С самого начала человеческой мысли исследование природы мира шло двумя противоположными путями: с одной сторон" шло исследование материи, с другой – человеческой души. С первого взгляда это два совершенно разных процесса, но в действительности они не так уж отличны друг от друга, как это может показаться. Не только человек рассматривался как существо, наделенное душевными силами, но и "мертвая" материя, не говоря уже о растениях и животных. Вера в "психическое" влияние драгоценных и полудрагоценных камней и металлов дошла до наших дней.

Вот почему не так уж важно, где эти силы обретаются: внутри душевной области человека или внутри элементов природы, в которой человек, если выделить его из всего, был только частью. В обоих случаях результат был бы тот же, и он влиял бы на обе стороны. Тот, кто преуспел бы в раскрытии "перво-материи", не только разрешил этим самым тайну природы и получил бы власть над элементами, но нашел бы "эликсир жизни", поскольку, очистив (редуцировав) материю-до ее первоисточника, он смог бы затем произвести все, что пожелал бы, посредством модификации или добавления некоторых качеств.
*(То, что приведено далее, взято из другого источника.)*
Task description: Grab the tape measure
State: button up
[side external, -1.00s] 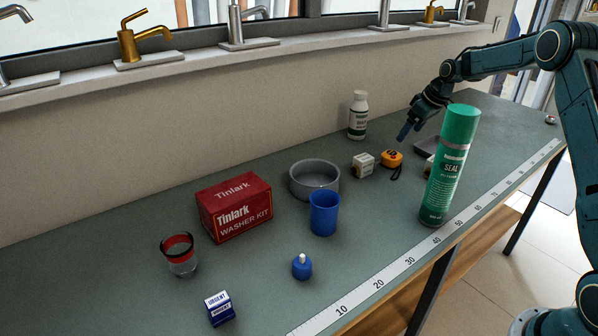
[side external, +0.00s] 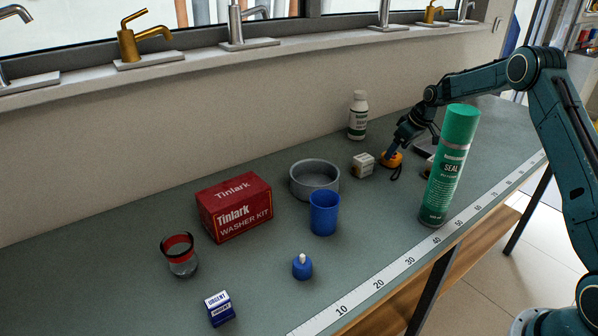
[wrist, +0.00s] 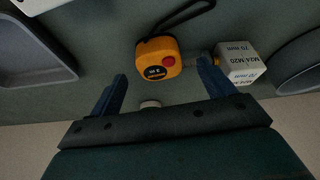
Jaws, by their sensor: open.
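The orange tape measure (side external: 391,160) lies on the bench toward the back, beside a small white box. In the wrist view my gripper (wrist: 162,82) is open, with blue fingers spread wide and the tape measure lying beyond and between the fingertips. The fingers are not closed on it.
A white M24 M20 box (wrist: 238,62) sits close to the right finger; it also shows in the side view (side external: 363,165). A grey tray (wrist: 35,55) is at left. A green spray can (side external: 448,170), white bottle (side external: 357,117) and grey bowl (side external: 314,180) stand nearby.

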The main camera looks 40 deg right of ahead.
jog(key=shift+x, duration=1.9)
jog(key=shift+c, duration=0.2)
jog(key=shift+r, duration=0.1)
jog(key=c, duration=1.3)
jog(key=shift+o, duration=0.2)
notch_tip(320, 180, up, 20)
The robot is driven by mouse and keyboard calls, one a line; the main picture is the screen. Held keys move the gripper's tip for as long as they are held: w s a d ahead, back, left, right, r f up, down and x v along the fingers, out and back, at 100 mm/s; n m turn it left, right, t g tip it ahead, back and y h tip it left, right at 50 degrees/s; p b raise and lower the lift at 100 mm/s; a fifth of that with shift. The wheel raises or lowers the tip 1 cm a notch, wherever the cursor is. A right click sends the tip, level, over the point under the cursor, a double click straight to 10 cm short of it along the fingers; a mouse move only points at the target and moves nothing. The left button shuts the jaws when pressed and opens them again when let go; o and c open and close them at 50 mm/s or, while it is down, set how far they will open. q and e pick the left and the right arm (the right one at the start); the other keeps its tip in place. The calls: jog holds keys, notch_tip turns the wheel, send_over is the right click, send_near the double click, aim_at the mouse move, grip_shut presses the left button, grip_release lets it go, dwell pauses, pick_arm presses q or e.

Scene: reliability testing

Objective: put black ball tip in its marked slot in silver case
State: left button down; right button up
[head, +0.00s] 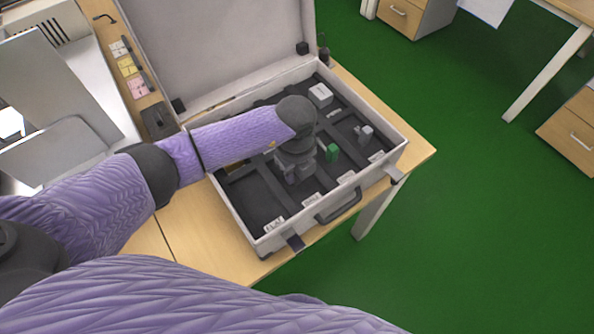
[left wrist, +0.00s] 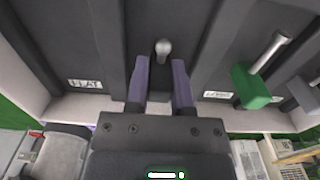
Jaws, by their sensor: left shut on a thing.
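The open silver case (head: 375,173) lies on the desk, its dark interior split into labelled compartments. My left gripper (head: 296,178) is inside its outline, over the front compartment right of the one marked FLAT (head: 273,225). In the left wrist view my left gripper (left wrist: 161,88) is shut on the black ball tip (left wrist: 162,70), whose shiny round end points away between the fingers. The FLAT label (left wrist: 85,84) shows left there. The gripper hides the label in front of it. I cannot tell whether the tip touches the floor. My right gripper is out of view.
A green piece with a metal shaft (left wrist: 250,86) stands in the compartment to the right; it also shows in the head view (head: 332,153). Beyond are a grey piece (head: 365,134) and a white box (head: 320,95). The raised lid (head: 225,50) blocks the back.

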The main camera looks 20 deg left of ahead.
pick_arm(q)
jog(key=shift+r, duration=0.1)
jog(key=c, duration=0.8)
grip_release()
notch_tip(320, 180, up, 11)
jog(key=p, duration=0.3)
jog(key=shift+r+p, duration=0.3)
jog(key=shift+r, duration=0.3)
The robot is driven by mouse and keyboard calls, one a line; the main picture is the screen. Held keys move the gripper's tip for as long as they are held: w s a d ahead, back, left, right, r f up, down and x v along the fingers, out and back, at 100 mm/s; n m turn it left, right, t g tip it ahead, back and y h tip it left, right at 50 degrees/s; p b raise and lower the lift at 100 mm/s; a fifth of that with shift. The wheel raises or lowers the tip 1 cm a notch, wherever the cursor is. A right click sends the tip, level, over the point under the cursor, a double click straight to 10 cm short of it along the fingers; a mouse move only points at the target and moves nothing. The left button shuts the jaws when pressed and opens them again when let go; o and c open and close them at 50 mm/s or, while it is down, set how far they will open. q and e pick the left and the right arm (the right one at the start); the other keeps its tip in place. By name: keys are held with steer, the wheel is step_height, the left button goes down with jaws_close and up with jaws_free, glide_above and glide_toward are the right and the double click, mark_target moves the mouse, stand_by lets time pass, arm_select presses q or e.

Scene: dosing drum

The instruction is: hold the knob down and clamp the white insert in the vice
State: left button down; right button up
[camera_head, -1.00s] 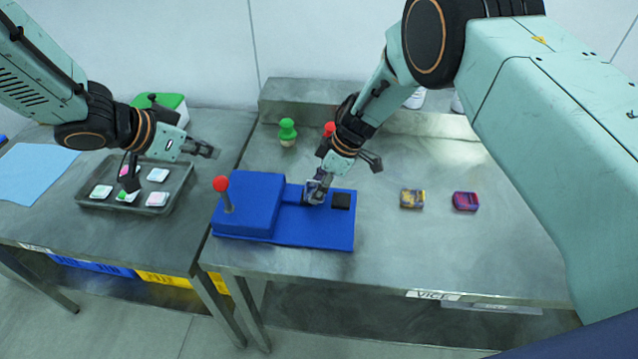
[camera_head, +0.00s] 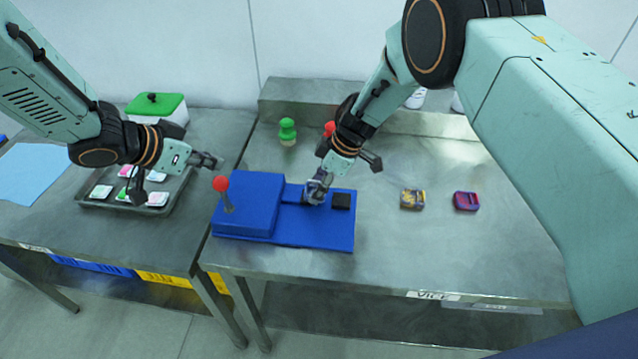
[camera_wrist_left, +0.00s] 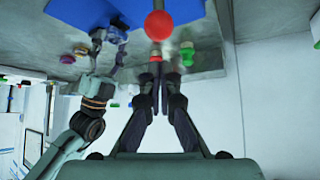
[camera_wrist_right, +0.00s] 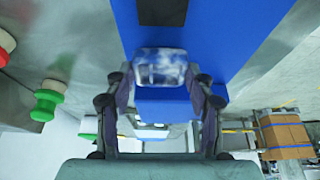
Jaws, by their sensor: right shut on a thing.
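The blue vice (camera_head: 255,200) sits on the right table, with a red ball knob (camera_head: 221,184) on a grey stem at its left end and a black block (camera_head: 341,201) at its right. The knob shows large in the left wrist view (camera_wrist_left: 159,25). My left gripper (camera_head: 218,161) is empty, fingers together, above and behind the knob and apart from it. My right gripper (camera_head: 316,190) is shut on a small white piece with blue patches (camera_wrist_right: 160,68), held low at the vice's channel beside the black block. Whether the piece touches the vice floor is unclear.
A dark tray (camera_head: 158,211) of small pale tiles and a green-lidded white box (camera_head: 158,106) are on the left table. Green (camera_head: 288,132) and red (camera_head: 329,128) knobbed pieces stand behind the vice.

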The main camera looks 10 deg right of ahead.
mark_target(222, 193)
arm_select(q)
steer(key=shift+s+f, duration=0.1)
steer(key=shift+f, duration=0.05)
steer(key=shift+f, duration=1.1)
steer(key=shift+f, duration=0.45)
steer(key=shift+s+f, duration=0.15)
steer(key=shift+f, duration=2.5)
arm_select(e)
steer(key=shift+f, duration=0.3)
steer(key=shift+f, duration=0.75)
В то время как греки, а затем арабы и средневековые алхимики Европы (которым эта наука была передана арабами) основывали свои теории превращения металлов и других элементов на таком представлении и пытались доказать это экспериментально, группа мистиков Индии прилагала этот же самый принцип к своему собственному духовному развитию; они заявляли, что тот, кто смог бы проникнуть в изначальный и верховный принцип, лежащий внутри каждого из нас, не только преобразовал бы элементы внешнего мира, но и свое собственное существо. И достигнув этого, он получил бы чудесную силу, которая в Буддийском Писании называется сиддхи (пали: иддхи; тиб.: груб-па), силу, равным образом эффективную и в духовном, и в материальном мирах. Поэтому говорят, что высокоразвитые йогины проверяли свои достижения в упражнениях по превращению материальных объектов.